My answer to him is this:

Yes, lot’s of angel investors pool their cash and expertise together to form syndicates like this for exactly those reasons.

 

The barriers to investment syndicates

However, the legal landscape to do this has some pretty large (and unfortunate) caveats: 

  1. You can’t promote or recommend your trust as an investment to other people (ie you can’t provide ‘financial product advice’).
  2. The investment decisions and trust must be controlled by all the investors (ie. you’re not running an investment service for them).
  3. You can’t take any fees or cost recoveries for your role in the investment (ie. you’re not running an investment business).

If you can work your trust under these (and other) rules, then great! 

If not, then every participant needs to qualify as a ‘wholesale investor’ and the 20/12 rule does not apply (and you may also need to get an AFSL to support your investment trust).

It may sound crazy, but the result is that retail investors may be able to invest directly under the 20/12 rule (if they invest the startup’s minimum cheque size), but it can be really difficult for them to manage risk by pooling their investments together with others.

Let’s see how this works in practice.  Let’s say that you and 9 friends decide to pool your money. 

If you each put in $50,000 per year, that’s $500,000. That could go a long way, say 20 investments of $25,000 each.
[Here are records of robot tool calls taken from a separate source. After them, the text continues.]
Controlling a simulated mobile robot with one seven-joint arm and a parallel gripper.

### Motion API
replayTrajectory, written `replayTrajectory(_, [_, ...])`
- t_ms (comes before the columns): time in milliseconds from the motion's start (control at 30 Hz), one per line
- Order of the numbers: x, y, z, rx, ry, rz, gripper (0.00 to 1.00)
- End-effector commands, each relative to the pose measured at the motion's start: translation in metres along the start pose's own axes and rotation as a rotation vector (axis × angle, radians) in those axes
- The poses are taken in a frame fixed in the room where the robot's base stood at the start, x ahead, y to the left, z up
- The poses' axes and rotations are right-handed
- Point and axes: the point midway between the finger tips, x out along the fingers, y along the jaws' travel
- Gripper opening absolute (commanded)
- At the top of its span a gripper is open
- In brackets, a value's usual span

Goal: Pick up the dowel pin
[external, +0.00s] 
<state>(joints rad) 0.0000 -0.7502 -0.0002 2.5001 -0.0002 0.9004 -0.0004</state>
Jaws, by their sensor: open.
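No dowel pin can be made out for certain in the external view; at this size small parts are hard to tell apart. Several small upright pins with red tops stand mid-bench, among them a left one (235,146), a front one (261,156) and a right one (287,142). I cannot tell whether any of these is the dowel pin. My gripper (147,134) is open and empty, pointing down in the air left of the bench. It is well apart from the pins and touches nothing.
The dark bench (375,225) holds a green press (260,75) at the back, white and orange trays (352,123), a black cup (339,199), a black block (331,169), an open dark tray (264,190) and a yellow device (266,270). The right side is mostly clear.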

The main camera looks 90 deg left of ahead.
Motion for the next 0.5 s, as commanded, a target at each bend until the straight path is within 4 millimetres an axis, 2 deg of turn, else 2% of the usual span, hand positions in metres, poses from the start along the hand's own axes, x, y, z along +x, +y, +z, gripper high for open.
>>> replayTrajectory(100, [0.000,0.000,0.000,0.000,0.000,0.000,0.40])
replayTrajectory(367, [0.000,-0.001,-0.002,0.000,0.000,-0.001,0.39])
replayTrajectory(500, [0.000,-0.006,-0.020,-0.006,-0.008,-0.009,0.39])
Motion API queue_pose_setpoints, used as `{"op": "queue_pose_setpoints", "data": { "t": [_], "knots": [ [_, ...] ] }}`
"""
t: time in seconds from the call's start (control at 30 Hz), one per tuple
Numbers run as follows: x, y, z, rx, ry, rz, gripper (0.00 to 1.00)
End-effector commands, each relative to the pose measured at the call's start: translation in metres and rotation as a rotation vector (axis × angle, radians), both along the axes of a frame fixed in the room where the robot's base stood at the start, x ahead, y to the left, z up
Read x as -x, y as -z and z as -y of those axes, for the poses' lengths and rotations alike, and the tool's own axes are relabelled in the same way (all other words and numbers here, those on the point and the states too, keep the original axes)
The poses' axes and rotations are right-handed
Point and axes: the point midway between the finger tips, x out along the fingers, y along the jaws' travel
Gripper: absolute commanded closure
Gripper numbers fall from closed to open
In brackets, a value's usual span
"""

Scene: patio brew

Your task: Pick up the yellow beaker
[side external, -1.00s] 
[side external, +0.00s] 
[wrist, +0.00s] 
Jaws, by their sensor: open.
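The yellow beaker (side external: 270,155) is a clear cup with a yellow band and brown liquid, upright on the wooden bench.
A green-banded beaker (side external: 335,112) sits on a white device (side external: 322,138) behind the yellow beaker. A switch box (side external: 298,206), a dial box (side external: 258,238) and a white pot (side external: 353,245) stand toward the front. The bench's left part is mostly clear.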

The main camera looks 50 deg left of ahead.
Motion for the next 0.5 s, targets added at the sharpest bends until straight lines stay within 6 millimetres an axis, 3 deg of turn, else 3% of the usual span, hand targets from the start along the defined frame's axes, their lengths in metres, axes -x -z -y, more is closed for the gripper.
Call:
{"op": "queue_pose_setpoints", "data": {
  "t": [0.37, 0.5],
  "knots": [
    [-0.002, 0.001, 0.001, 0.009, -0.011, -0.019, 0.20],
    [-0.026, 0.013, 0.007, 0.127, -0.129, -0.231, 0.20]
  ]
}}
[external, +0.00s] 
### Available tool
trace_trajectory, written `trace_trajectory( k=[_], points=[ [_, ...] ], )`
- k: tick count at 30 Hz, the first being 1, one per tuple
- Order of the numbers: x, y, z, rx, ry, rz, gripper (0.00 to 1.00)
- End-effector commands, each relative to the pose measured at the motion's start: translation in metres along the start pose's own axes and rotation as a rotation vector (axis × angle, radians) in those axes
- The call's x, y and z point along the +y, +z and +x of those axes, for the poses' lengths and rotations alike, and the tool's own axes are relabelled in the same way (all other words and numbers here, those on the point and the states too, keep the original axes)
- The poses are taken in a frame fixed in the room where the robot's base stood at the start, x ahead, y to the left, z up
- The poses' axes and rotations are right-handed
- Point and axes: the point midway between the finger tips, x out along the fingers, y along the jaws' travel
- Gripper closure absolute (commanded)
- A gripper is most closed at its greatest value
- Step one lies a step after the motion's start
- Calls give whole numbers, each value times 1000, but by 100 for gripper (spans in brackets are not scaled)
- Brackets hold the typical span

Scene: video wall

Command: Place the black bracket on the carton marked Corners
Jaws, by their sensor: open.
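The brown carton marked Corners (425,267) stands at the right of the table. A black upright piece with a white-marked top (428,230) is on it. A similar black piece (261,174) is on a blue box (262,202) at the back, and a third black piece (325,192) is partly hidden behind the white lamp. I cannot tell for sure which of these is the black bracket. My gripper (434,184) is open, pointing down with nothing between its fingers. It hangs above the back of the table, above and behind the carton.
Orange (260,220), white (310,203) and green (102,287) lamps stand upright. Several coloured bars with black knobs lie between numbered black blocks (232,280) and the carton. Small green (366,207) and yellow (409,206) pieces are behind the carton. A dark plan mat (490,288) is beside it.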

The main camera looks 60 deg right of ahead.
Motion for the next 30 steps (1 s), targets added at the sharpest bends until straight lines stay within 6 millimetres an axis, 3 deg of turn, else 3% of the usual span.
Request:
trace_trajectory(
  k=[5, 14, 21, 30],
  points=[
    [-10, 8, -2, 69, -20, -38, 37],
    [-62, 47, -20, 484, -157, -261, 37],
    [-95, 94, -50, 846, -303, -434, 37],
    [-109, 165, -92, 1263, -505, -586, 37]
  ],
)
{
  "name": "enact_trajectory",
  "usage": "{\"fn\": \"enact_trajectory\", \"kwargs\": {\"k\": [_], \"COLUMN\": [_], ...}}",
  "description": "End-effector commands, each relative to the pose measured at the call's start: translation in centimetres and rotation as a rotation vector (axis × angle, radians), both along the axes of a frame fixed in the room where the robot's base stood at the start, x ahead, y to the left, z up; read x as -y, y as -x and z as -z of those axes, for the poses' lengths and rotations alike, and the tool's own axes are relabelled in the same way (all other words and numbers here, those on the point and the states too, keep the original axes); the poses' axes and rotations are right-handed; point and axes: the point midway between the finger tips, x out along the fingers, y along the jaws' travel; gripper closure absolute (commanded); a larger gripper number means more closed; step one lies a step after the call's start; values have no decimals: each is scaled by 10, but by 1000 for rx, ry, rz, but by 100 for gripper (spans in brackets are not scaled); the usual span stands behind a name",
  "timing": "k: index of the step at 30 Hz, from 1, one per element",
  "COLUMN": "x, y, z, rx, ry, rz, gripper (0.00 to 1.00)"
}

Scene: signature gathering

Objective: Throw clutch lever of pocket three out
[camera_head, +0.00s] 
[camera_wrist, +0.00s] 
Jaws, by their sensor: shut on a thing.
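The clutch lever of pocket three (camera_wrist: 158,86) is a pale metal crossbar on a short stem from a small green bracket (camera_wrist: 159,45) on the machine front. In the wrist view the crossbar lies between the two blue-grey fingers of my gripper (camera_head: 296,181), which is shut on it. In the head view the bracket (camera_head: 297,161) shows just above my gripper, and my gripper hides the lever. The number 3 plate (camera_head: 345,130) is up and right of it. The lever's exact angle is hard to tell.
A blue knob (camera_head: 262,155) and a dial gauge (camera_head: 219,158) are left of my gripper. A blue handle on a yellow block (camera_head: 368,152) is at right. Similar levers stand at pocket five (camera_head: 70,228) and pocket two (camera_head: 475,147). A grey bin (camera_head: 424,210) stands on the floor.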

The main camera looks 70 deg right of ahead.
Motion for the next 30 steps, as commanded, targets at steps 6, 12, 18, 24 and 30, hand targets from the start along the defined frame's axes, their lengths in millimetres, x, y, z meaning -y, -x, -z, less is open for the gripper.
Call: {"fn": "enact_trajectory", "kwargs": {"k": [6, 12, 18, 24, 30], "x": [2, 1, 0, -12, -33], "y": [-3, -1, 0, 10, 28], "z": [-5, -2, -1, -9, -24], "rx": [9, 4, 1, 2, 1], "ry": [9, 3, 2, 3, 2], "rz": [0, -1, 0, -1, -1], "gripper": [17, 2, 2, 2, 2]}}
That’s a pretty great portfolio!  If however, you each only put in $5,000, that would be $50,000 total to invest per year, meaning only 2 startups at $25k, maybe 4 if you’re sophisticated & stretch it.

Assuming you want to invest in at least 10 startups to diversify your returns (and increase your chances of backing a big exit), you may need to pool at least $250,000 ($25k from 10 investors). 

Unfortunately, this is where it all falls over.

 

What you need to do to comply

If you need 10 people to put in at least $25,000 each to get at least $250,000 to be able to make at least 10 investments to create a diverse portfolio; you would probably want to get their commitments ahead of time to ensure that the capital will be there when you call it… and you would probably need a contract in place with fee arrangements to cover costs….  and you may need to share details of your investment mandate to potential investors to ensure they are comfortable…  and if that occurs then this might be considered providing financial product advice to retail investors. 

Or if you decided to go ‘low-doc’, and not put any agreements in place until a startup is identified, and rather just “mention” the deal to them each time, then somewhere after the 3rd or 4th “casual” mention of this “startup I’m investing in” to all of your 9 friends…. your little club starts to look a lot like ‘arranging’ to invest in financial products. 

The sad truth of our federal financial system is that the system simply doesn’t work at scale. The rules push retail investors into making fewer, larger and more risky investments on their own, rather than allowing them to reduce risk by working together with others. It wasn’t an oversight, they designed it like that on purpose. 

They are terrified that this angel investor that has experience and early access is going to swindle their 12 friends out of their hard earned money, and they would much rather that money go into places with more certain outcomes (like cryptocurrency).

THIS is why the 20/12 rule is largely unhelpful in driving smart money into early-early-stage startups and building a strong support system for them. 

It totally misses the commercial reality of startup investing, and the natural tendency of Angels to manage risk and invest in groups.

My question to you all is this, why exactly are we preventing the next generation of angel investors from entering the market?